• _Problem requirements_
Skip the pictures. Transcribe the rest of the data below without changing a word.

• _Supplied data_
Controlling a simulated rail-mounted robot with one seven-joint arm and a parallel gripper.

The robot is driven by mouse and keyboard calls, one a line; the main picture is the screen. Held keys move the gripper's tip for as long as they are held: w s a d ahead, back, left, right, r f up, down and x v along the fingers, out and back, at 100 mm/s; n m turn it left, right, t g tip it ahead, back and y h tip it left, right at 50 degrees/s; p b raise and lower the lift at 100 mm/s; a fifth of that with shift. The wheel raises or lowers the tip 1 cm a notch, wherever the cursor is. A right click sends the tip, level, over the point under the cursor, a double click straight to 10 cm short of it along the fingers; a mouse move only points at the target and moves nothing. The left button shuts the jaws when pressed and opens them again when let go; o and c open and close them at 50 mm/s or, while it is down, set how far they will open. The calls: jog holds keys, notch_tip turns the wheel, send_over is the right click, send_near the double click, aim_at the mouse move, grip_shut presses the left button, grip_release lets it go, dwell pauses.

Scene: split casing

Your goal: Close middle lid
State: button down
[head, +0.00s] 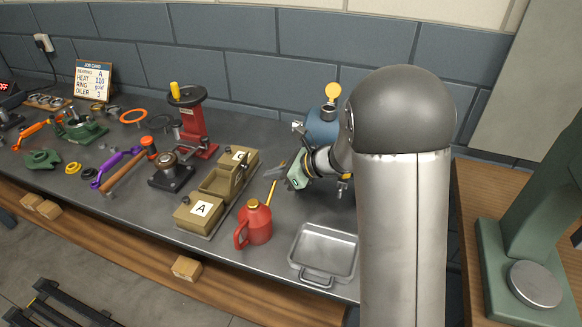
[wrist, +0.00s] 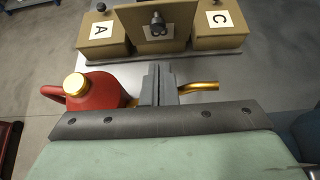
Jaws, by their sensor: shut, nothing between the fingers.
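The tan three-part box stands on the bench, with its A lid (head: 201,208) at the near end and its C lid (wrist: 218,23) at the other end, both shut. The middle lid, marked B, stands raised on the side facing my gripper (wrist: 178,17); its dark knob (wrist: 157,22) points toward the wrist camera. In the head view the middle compartment (head: 218,180) is open. My gripper (head: 277,171) is shut and empty, to the right of the box and apart from it. Its fingers also show in the wrist view (wrist: 158,84), pointing toward the raised lid.
A red oil can (head: 254,223) with a brass spout stands between the box and a metal tray (head: 324,251); its spout passes close by my fingers in the wrist view. A red press (head: 192,125) stands behind the box. A black bearing block (head: 170,174) lies left.

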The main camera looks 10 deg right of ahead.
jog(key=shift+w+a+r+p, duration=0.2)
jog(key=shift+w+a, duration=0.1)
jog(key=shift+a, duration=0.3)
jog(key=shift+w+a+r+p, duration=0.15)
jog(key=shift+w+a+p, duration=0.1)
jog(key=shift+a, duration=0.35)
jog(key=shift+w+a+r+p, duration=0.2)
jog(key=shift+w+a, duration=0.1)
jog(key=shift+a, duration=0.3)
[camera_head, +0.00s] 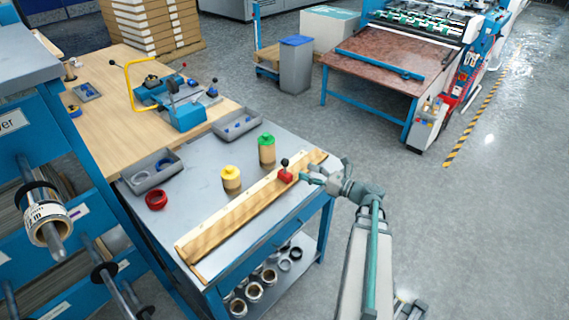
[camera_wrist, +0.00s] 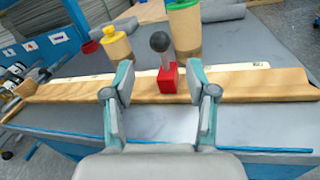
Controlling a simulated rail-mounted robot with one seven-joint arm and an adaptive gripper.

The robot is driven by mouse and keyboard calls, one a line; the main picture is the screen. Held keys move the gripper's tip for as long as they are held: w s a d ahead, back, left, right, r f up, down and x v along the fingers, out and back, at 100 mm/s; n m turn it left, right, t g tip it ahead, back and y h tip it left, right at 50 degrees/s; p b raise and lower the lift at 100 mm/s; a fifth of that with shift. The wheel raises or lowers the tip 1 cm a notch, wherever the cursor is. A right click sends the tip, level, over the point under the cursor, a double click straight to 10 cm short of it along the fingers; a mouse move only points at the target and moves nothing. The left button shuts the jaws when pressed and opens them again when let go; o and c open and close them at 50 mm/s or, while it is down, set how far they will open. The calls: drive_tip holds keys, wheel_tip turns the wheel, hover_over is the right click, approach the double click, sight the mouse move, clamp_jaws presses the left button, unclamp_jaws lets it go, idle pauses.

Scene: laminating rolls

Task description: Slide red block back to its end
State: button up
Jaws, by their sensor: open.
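The red block (camera_head: 285,175) with a black ball knob sits on the long wooden board (camera_head: 232,221), toward the board's right, far end in the head view. In the wrist view the red block (camera_wrist: 168,78) stands upright on the wooden board (camera_wrist: 240,84), its grey stem and black knob above it. My gripper (camera_head: 312,178) is beside the block at the table's right edge. In the wrist view my gripper (camera_wrist: 160,93) is open, its two fingers left and right of the block with visible gaps. The block appears a little beyond the fingertips.
A green-topped roll (camera_head: 266,149) and a yellow-topped roll (camera_head: 231,178) stand behind the board. A red ring (camera_head: 156,199) and grey trays (camera_head: 237,125) lie farther back on the grey table (camera_head: 206,190). The board's left stretch is clear.

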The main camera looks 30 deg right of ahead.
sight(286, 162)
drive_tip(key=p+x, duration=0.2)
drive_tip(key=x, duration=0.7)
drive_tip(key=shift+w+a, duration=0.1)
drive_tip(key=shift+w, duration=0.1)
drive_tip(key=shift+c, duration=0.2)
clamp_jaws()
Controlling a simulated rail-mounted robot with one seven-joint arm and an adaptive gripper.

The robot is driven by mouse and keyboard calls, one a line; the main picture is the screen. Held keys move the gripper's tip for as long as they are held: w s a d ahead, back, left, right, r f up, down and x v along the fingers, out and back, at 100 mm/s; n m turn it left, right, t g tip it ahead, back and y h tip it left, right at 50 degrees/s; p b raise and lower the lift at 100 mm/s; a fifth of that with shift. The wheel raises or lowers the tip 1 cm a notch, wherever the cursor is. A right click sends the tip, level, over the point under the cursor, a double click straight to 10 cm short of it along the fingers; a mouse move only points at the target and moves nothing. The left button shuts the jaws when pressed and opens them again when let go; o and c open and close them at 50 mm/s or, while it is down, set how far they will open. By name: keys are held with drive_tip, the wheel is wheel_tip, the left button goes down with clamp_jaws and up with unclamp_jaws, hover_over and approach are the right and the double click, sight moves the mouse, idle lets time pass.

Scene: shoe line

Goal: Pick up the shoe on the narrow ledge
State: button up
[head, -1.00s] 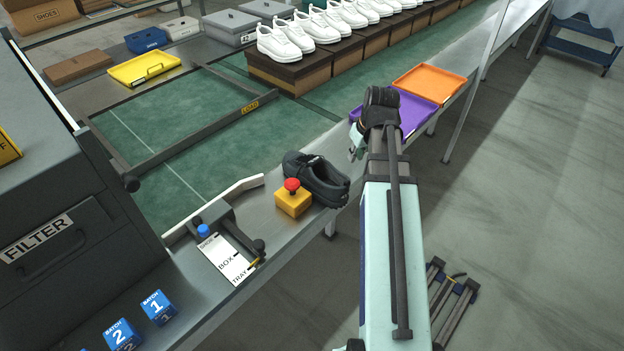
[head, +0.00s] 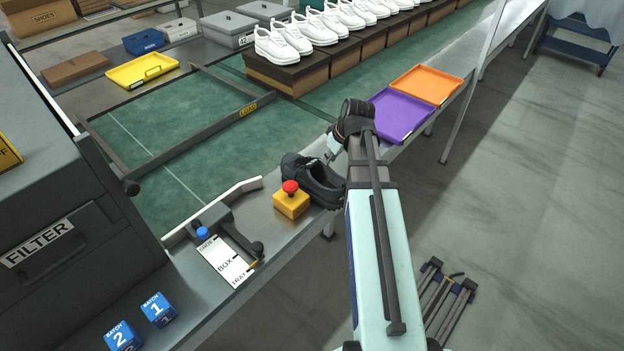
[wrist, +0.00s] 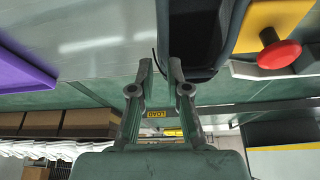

• _Completed task_
Controlling a simulated rail-mounted robot with one seven-joint arm and a parallel gripper.

The robot is driven by mouse and keyboard calls, one a line; the main picture is the screen. Held keys move the gripper's tip for as long as they are held: w s a d ahead, back, left, right, r f up, down and x v along the fingers, out and back, at 100 mm/s; n m turn it left, right, t g tip it ahead, back and y h tip it left, right at 50 degrees/s; p b raise and lower the lift at 100 mm/s; a fifth of that with shift. The wheel raises or lowers the tip 1 cm a notch, wherever the cursor is. A right click sends the tip, level, over the point under the cursor, a double click straight to 10 cm short of it along the fingers; a mouse move only points at the target and moves nothing. The left button shuts the jaws when pressed and opens them again when let go; o and c open and close them at 50 mm/s or, while it is down, set how far they will open. The calls: jog holds keys, notch_tip turns the wheel, send_over is the right click, send_near the double click, aim_at the mouse move, grip_shut presses the left button, grip_release lets it go, dwell pauses.

Scene: split casing

Your goal: Close middle lid
State: button down
[head, +0.00s] 
[wrist, +0.00s] 
Jaws, by their sensor: shut, nothing between the fingers.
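The tan three-part box stands on the bench, with its A lid (head: 201,208) at the near end and its C lid (wrist: 218,23) at the other end, both shut. The middle lid, marked B, stands raised on the side facing my gripper (wrist: 178,17); its dark knob (wrist: 157,22) points toward the wrist camera. In the head view the middle compartment (head: 218,180) is open. My gripper (head: 277,171) is shut and empty, to the right of the box and apart from it. Its fingers also show in the wrist view (wrist: 158,84), pointing toward the raised lid.
A red oil can (head: 254,223) with a brass spout stands between the box and a metal tray (head: 324,251); its spout passes close by my fingers in the wrist view. A red press (head: 192,125) stands behind the box. A black bearing block (head: 170,174) lies left.

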The main camera looks 10 deg right of ahead.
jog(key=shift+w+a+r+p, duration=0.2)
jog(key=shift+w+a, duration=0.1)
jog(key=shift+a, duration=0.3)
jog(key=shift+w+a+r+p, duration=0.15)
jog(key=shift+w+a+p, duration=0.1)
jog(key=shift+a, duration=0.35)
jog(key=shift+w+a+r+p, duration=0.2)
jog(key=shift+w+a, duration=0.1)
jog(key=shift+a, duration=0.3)
[camera_head, +0.00s] 
[camera_wrist, +0.00s] 
Controlling a simulated rail-mounted robot with one seven-joint arm and an adaptive gripper.

The robot is driven by mouse and keyboard calls, one a line; the main picture is the screen. Held keys move the gripper's tip for as long as they are held: w s a d ahead, back, left, right, r f up, down and x v along the fingers, out and back, at 100 mm/s; n m turn it left, right, t g tip it ahead, back and y h tip it left, right at 50 degrees/s; p b raise and lower the lift at 100 mm/s; a fifth of that with shift. The wheel raises or lowers the tip 1 cm a notch, wherever the cursor is. A right click sends the tip, level, over the point under the cursor, a double click straight to 10 cm short of it along the fingers; a mouse move only points at the target and moves nothing. The left button shuts the jaws when pressed and opens them again when let go; o and c open and close them at 50 mm/s or, while it is down, set how far they will open. The calls: drive_tip holds keys, wheel_tip turns the wheel, hover_over is the right click, approach the double click, sight the mouse move, clamp_jaws presses the left button, unclamp_jaws lets it go, idle pauses.

Scene: laminating rolls

Task description: Slide red block back to its end
State: button up
Jaws, by their sensor: open.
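The red block (camera_head: 285,175) with a black ball knob sits on the long wooden board (camera_head: 232,221), toward the board's right, far end in the head view. In the wrist view the red block (camera_wrist: 168,78) stands upright on the wooden board (camera_wrist: 240,84), its grey stem and black knob above it. My gripper (camera_head: 312,178) is beside the block at the table's right edge. In the wrist view my gripper (camera_wrist: 160,93) is open, its two fingers left and right of the block with visible gaps. The block appears a little beyond the fingertips.
A green-topped roll (camera_head: 266,149) and a yellow-topped roll (camera_head: 231,178) stand behind the board. A red ring (camera_head: 156,199) and grey trays (camera_head: 237,125) lie farther back on the grey table (camera_head: 206,190). The board's left stretch is clear.

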The main camera looks 30 deg right of ahead.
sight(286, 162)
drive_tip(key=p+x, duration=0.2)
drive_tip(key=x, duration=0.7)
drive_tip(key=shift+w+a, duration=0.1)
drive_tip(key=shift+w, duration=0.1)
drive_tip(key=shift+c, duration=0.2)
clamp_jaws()
Controlling a simulated rail-mounted robot with one seven-joint arm and an adaptive gripper.

The robot is driven by mouse and keyboard calls, one a line; the main picture is the screen. Held keys move the gripper's tip for as long as they are held: w s a d ahead, back, left, right, r f up, down and x v along the fingers, out and back, at 100 mm/s; n m turn it left, right, t g tip it ahead, back and y h tip it left, right at 50 degrees/s; p b raise and lower the lift at 100 mm/s; a fifth of that with shift. The wheel raises or lowers the tip 1 cm a notch, wherever the cursor is. A right click sends the tip, level, over the point under the cursor, a double click straight to 10 cm short of it along the fingers; a mouse move only points at the target and moves nothing. The left button shuts the jaws when pressed and opens them again when let go; o and c open and close them at 50 mm/s or, while it is down, set how far they will open. By name: keys are held with drive_tip, the wheel is wheel_tip, the left button goes down with clamp_jaws and up with unclamp_jaws, hover_over and approach are the right and the double click, sight moves the mouse, idle lets time pass.

Scene: shoe line

Goal: Pick up the shoe on the narrow ledge
State: button up
[head, -1.00s] 
[head, +0.00s] 
[wrist, +0.00s] 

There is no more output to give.